**WHAT THIS TASK INVOLVES**
Reproduce the lines of the material exactly, excluding every image.

**COLLECTED DATA**
=======

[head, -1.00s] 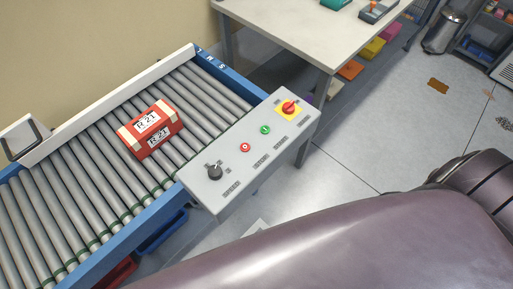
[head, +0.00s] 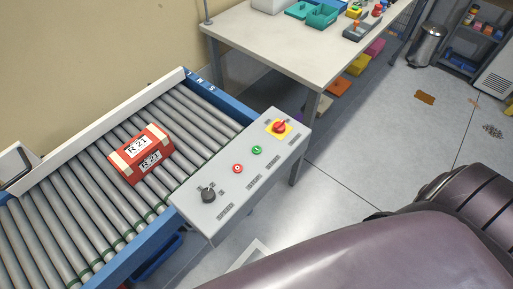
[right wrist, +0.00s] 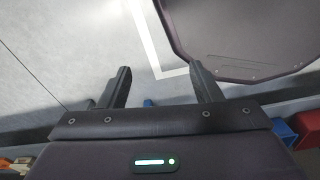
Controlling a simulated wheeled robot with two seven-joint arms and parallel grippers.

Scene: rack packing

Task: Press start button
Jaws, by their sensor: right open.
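The control panel (head: 225,194) is a light grey sloped box at the front edge of the roller conveyor in the head view. It carries a green button (head: 257,150) marked with a line, a red button (head: 238,168) marked with a ring, a black knob (head: 208,195) and a red emergency stop (head: 280,126) on a yellow square. My right gripper (right wrist: 162,88) is open and empty in the right wrist view, with bare floor beyond its fingers. The panel does not show in that view. Neither gripper shows in the head view.
A red and cream box (head: 141,154) labelled R 21 sits on the conveyor rollers (head: 85,203). A white table (head: 290,45) with several small bins stands behind the panel. A bin (head: 426,46) and shelving are at the far right.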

=======

**THE ANSWER**
[head, -1.00s] 
[head, +0.00s] 
[right wrist, +0.00s] 
Controlling a simulated wheeled robot with two seven-joint arms and parallel grippers.

Scene: rack packing

Task: Press start button
Jaws, by their sensor: right open.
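The control panel (head: 225,194) is a light grey sloped box at the front edge of the roller conveyor in the head view. It carries a green button (head: 257,150) marked with a line, a red button (head: 238,168) marked with a ring, a black knob (head: 208,195) and a red emergency stop (head: 280,126) on a yellow square. My right gripper (right wrist: 162,88) is open and empty in the right wrist view, with bare floor beyond its fingers. The panel does not show in that view. Neither gripper shows in the head view.
A red and cream box (head: 141,154) labelled R 21 sits on the conveyor rollers (head: 85,203). A white table (head: 290,45) with several small bins stands behind the panel. A bin (head: 426,46) and shelving are at the far right.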

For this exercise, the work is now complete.